Monroe County History Center Exhibits:

  • “What Is Your Quilting Story?”; through July 31st
  • Photo exhibit, “Bloomington: Then and Now” by Bloomington Fading; through October 27th

The Pencil Today:

THE QUOTE

“Well, the future for me is already a thing of the past.” — Bob Dylan

A PEEK INTO THE FUTURE

When I was a kid I would have this scifi-like fantasy that I’d been transported into the past, say, into my mother’s Little Sicily neighborhood on the Near West Side of Chicago or my father’s Polish enclave on the Northwest Side.

There, I’d be celebrated as The Kid from the Future, the one who knew all the answers, whom other kids and even adults would visit to learn about the wonders of the Space Age 1970s.

“Aw sure,” I’d say casually as my wide eyed audience would hang on my every word, “we sent guys to the moon. Nothin’ to it. We saw it on TV.”

Gasp

Or, “Everybody has a refrigerator and air conditioning, right in their homes. And our cars are low and sleek.”

This little conceit presaged “Back to the Future” by fifteen years or so. Only, unlike Marty McFly, I didn’t have to hide my true origins. I’d be a big shot. Newspaper reporters would flock around me, grilling me about events to come.

“Be prepared,” I’d warn dolefully, “there’s a horrifying world war on the way.” Reporters and kids alike would glance at each other in apprehension. I’d calm them. “But we survived it,” I’d say, as if I had experienced its horrors myself.

Gasp

So play along with me. Let’s pretend we’re the people from the future. We find ourselves in Bloomington in the year 1973. It’s January. It’s drizzly and the temperatures are hovering in the high 40s. We’re sitting at a table in a new little vegetarian diner called The Tao, surrounded by locals. They have a ton of questions.

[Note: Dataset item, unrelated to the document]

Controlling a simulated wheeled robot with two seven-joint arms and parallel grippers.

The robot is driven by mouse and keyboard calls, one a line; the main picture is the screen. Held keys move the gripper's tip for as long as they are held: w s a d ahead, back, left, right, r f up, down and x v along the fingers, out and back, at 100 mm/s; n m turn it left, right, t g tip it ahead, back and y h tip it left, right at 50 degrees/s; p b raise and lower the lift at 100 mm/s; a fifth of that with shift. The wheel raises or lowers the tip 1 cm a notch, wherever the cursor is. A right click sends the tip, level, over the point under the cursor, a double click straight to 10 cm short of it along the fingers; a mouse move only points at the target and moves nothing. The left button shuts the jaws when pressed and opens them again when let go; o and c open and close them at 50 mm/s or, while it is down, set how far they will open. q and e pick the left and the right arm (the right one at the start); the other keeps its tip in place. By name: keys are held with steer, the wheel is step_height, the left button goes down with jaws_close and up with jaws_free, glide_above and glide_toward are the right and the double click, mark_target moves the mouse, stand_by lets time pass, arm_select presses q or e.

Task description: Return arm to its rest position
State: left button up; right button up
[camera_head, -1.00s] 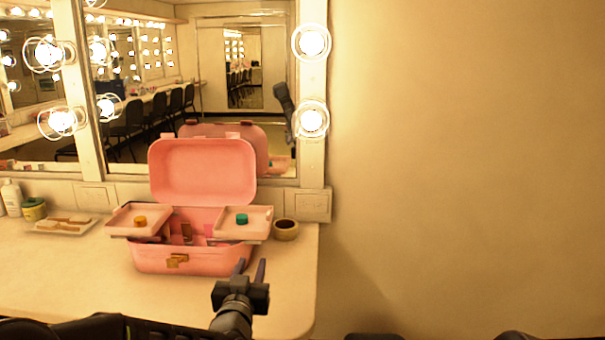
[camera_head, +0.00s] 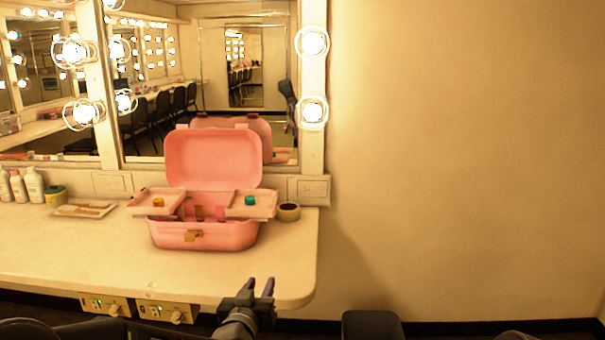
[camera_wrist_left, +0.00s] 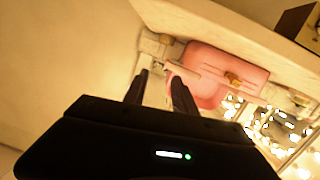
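My left gripper (camera_head: 259,285) is at the bottom middle of the head view, low near the front edge of the counter. Its two dark fingers are apart with nothing between them. The fingers also show in the left wrist view (camera_wrist_left: 158,82), apart and empty. An open pink case (camera_head: 205,235) stands on the counter, beyond the gripper and not touched by it. The case also shows tilted in the left wrist view (camera_wrist_left: 222,62). My right gripper does not show in any view.
The white counter (camera_head: 90,255) has a rounded right end. A small round pot (camera_head: 289,212) stands right of the case. A tray (camera_head: 84,210), a jar (camera_head: 55,196) and white bottles (camera_head: 34,184) stand at left. Bare wall fills the right.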

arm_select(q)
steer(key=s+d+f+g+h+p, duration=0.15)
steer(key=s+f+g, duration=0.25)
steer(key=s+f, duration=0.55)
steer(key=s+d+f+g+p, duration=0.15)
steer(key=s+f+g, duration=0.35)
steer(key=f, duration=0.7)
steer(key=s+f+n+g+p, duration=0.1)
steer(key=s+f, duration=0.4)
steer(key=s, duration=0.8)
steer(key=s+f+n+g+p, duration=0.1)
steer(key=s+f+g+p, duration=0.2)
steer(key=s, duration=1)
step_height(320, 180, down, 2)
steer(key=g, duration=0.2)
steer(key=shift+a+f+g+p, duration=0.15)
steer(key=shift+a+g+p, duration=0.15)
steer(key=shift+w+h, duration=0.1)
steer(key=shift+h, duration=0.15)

The political science professor asks, “What’s going to happen with all this Watergate business?”

The campus ROTC officer asks, “Now that President Nixon has ordered a halt to offensive action in Vietnam does that mean the war is over?”

Newly-appointed Hoosiers football coach Lee Corso stops by. He asks, “Does George Foreman have a chance against Joe Frazier?”

A woman wearing a blue “ERA Now!” button asks, “What will the Supreme Court rule in the Roe v. Wade case?”

A soft-spoken philosophy major wearing long hair and a tie-dyed T-shirt asks, “Have the people of 2012 achieved a state of higher consciousness?”

We, of course, have all the answers. “Nixon’s going to resign in a year and a half,” we say. People’s jaws drop.

We continue. “Sorry to say, the war’s going to go on for a couple of more years.” The folks in our audience shake their heads.

“Put your dough on Foreman,” we advise the coach. He says, “Not so fast, my friend!” and points out that Frazier is a 3:1 favorite. “Trust us,” we assure him.

We turn to the woman wearing the blue button. She shifts in her seat excitedly.

“The Court,” we say, “will rule in favor of Roe.”

The woman thrusts her fists in the air, throws her head back, and shouts “Yes!”

The semi-circle of people around us begins to talk among themselves. The woman is giddy. So is Lee Corso. The ROTC officer speculates that with two more years of fighting, maybe — just maybe — the United States can pull out a victory in Southeast Asia. We haven’t the heart to set him straight.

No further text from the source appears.